# PROVIDED DATA
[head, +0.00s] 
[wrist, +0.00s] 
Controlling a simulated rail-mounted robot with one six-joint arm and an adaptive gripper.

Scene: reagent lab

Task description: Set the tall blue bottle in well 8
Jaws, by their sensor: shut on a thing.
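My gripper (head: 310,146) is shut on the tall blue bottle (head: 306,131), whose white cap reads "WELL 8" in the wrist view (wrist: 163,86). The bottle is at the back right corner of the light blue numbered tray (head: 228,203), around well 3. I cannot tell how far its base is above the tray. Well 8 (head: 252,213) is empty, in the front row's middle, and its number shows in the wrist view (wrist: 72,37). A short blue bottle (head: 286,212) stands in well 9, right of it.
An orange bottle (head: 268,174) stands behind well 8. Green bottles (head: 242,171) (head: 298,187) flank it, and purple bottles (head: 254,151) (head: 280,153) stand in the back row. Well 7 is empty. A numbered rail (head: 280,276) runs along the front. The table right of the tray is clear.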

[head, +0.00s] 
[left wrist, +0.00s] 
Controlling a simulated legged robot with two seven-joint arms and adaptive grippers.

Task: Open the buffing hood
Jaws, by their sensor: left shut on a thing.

# WRITTEN INSTRUCTION
Print the line containing "Controlling a simulated legged" and every line after it to the end of the records above, exactly as written, and nothing else.

# FULL ANSWER
Controlling a simulated legged robot with two seven-joint arms and adaptive grippers.

Task: Open the buffing hood
Jaws, by their sensor: left shut on a thing.

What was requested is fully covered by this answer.